Wow they haven't offered https yet? I've been doing this with gmail for many years.
 
silly yahoo, please return to the depths of irrelevance you're trying to escape from.
 
http://www.engadget.com/2013/10/30/nsa-muscular/

nsa-muscular


They had a way to get into google's encrypted data basically they just connected direct into the fiber links between data centers.
 
absolutely DO NOT BE THAT NAIVE. These announcements are nothing more than damage control. Be it Yahoo or any other tech company.

If you do not think the US Government cannot get at any data it want's regardless of it being encrypted or not, you're a fool.

These type of announcements are laughable and expected.
 
Except for the little back door they will give the NSA to siphon just before the date becomes encrypted during transmission.
 
Wow they haven't offered https yet?

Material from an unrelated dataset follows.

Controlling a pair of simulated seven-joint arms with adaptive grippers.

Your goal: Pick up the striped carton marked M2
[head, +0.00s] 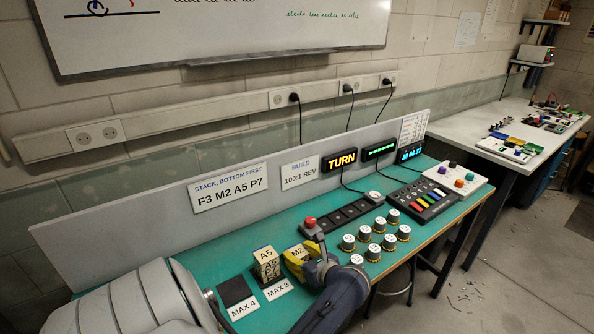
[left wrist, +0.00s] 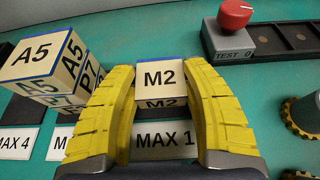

I've been doing this with gmail for many years.

Does not do much good when your email is stored on Google servers at the mercy of it's own agendas and the NSA backdoors and court orders.
 
Another thing I read was that the US Gov was using secret courts or some other under handed method to try and force companies to hand over it's SSL - Secure Sockets Layer certificate keys so it can unlock traffic. Who really knows what's going on, and when, who, where and why it's being done. Just assume that the conversation you're having with that woman that's not your wife, you're new account on the Tor network, the drugs you might be scheming to buy or sale, a late night visit into #bearcave on efnet, looking up how to make a molotov cocktail, trying to hide a very large amount in cash somewhere to avoid taxes, etc etc etc ....

Just safely assume that you are probably leaving a trail and or being watched in real time.

One thing I can promise you is that the rest of the world will at some point lock their data down. That's a given. Now, if some brit or Russian or Chinese comes onto a US server, then of course, it's open season.

I think what will happen is that, ultimately, the only people that he US will be able to watch in infinite detail will be it's own US citizens.
 
Purely symbolic. Please [H]'ers don't be fooled by this. It doesnt mean anything considering FISA courts will force Yahoo to hand everything over that they want, including data that was 'encrypted'.
 
Encryption is pointless if they just hand over the SSL certs to the NSA or whomever can easily do a MIM attack as has been documented as SOP for intelligence agencies around the world now.

Cat is out of the bag. What needs to happen now is multiple key encryption where the companies themselves cannot access the data without a customer provided decryption key. Which won't happen to any free services, only specialty sites ( pay ) will offer it.
 
Translation (from all service-orientated web companies):

The NSA should not be able to steal our data. They should pay for it.
 
This may not help with the NSA, but still useful if it can stop Frank from Nigeria or my neighboring nosy neck-bearded neighbor.
 
Maybe this means they'll at least start using SSL for mail connections. They still use plain HTTP after initial authentication over SSL.
 
I've had an SSL option on my 'Powered by Yahoo!' ISP email for a while, I guess they've been holding it back from the 'free' users, presumably to get them to sign up to Premium Mail.
 
Wow they haven't offered https yet? I've been doing this with gmail for many years.

They offered it, it was just off by default, like it used to be with Google up until Firesheep became popular.